The US Federal Reserve appears to be adopting a neutral stance on the state of the world’s largest economy
The central bank of the world’s biggest economy drops its cash rate 25 basis points
31 October 2019 | Marcus Reubenstein (Image: Vladimir Solomyani/Unsplash)
In a widely expected move, the US Federal Reserve has cut official interest rates by 0.25%, also moving its stance on monetary policy. Says Michael McCarthy, Chief Strategist of CMC Markets, “The wording of the accompanying statement shifted the Fed’s stance towards neutral from dovish. Stocks rallied despite the less accommodative language. A surprisingly strong read on US GDP and ongoing positive corporate reporting may explain the enthusiasm for risk assets.”
In a note to investors, AMP Capital Chief Economist, Shane Oliver says, “While US growth is still good, as with the July and September rate cuts the Fed’s latest move is basically insurance against the threats to the US outlook from the trade war and slower global growth at the same time that inflation is still running just below target.
“The current easing cycle remains a bit like the Fed easings of 1987 after the share market crash, 1995-96 and in 1998 after the LTCM (Long-Term Capital Management) hedge fund crisis – that saw the Fed cut interest rates by 0.75% despite solid growth in order take out insurance in case there was a deeper downturn.
“The Fed has now moved to a more neutral bias on rates dropping its pledge to “act as appropriate” with a commitment to monitor data to assess the “appropriate path” for rates with Fed Chair Powell describing the current stance of policy as appropriate as long as data is consistent with the outlook and noting that the risks have declined a bit. In other words the Fed is still prepared to ease again if needed but is thinking it won’t need to. Meanwhile Powell also committed not to raise rates unless there is a really persistent move up in inflation.
“Market expectations are for one more Fed easing next year, but I think it’s now 50/50,” says Oliver.
Many analysts believe the Fed is at or close to the bottom on rates; and that President Trump has incentive to resolve the China trade dispute and ensure the US economy is strong ahead of next year’s presidential election.

Interest rate implications for $A
A cut in US interest rates, combined with stimulus elsewhere globally is good for global growth, which should be good for Australia. There is a risk though if interest rate movements sees a shift in the value of the Australian dollar. Says, Shane Oliver, “A concern for the Reserve Bank of Australia is that with the Fed easing the interest rate gap between Australia and the US looks like it might be bottoming. If it starts turning up, particularly if the Fed eases further and the RBA doesn’t, then it could put upwards pressure on the value of the Australian dollar. That could offset part of the RBA’s monetary easing this year.

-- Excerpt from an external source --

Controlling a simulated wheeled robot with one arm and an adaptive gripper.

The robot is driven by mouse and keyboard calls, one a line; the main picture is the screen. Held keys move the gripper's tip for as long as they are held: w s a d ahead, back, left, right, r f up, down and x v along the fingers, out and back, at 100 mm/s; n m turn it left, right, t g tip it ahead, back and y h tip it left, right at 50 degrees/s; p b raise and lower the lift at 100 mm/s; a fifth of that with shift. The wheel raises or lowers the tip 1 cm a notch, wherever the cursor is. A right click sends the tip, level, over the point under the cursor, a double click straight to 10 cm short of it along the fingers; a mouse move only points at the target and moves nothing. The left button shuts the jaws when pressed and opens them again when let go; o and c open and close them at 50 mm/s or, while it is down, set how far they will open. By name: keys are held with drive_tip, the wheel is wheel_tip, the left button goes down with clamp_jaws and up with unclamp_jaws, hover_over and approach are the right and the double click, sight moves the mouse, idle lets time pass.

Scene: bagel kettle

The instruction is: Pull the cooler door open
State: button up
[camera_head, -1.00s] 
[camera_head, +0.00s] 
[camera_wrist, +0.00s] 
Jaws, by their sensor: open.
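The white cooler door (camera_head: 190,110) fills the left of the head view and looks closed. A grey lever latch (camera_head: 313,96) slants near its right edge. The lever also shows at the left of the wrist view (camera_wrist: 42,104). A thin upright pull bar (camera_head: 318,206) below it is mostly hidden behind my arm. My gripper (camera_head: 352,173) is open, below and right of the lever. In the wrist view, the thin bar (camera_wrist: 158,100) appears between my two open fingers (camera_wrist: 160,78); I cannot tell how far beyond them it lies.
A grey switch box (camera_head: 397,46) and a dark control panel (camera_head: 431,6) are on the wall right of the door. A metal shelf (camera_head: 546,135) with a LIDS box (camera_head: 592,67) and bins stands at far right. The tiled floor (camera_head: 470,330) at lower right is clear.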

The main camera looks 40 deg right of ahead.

“In fact the Australian dollar is already up more than three percent from its recent low and is breaking above $US0.69. So this is another reason to expect further RBA monetary easing, despite recent signs that the RBA is not in a rush to ease despite another low inflation reading for the September quarter.
“Falling and low interest rates are generally positive for shares, unless there is a global recession. While the risk of recession has been rising on the back of the trade war we remain of the view that it will be avoided, particularly now with the trade war now likely going on the backburner for a while.”